Photos taken with the camera are crisp and the colors are vivid and natural. There’s plenty of detail due to the higher resolution as well. There are times when the color comes out a little duller than I expect though, but that’s probably a software I issue.
Night shots look pretty decent, as with the Lumia 925. Photos aren’t too grainy, and there’s quite a lot of detail even in low light.
And as always, Nokia has provided its own camera software, Lumia Camera, which comes with interesting functionality such as Living Images (which turns each photo you take into an animated 1 second gif). Camera startup and shutter speed has always been an issue on this app, though it seems to have been significantly improved with the Lumia Denim firmware.
So has the Lumia 830 lived up to its expectations? I would say yes. At $198 on Singtel’s $42/month plan, the Lumia 830 is able to provide a rather comfortable smartphone experience. Personally I’m not terribly fond of the sharp edges or its height, and the processor could certainly have been more powerful, but the average consumer probably won’t notice that their “affordable flagship” is running on a processor found in budget phones anyway. If you want real flagship performance, the HTC One E8 is selling for exactly the same price on the same plan (our review is coming shortly). Now this makes it much harder for us to recommend the Lumia 830 as the E8 looks like a steal at this price with its Snapdragon 801 processor, 1080p screen, larger battery, and Boomsound speakers.

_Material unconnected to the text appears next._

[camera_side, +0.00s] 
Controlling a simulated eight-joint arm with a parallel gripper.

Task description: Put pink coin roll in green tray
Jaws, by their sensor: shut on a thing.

The E8 doesn’t come in metal though, it’s all plastic.
If you’re happy with the design, satisfied with the Windows Phone ecosystem, and don’t mind the lackluster processor, you’ll most likely be pretty satisfied with the 830. But if you’re anything like me and want something more in your smartphone, either look beyond Windows Phone, or wait for the next generation of smartphones running on Windows 10.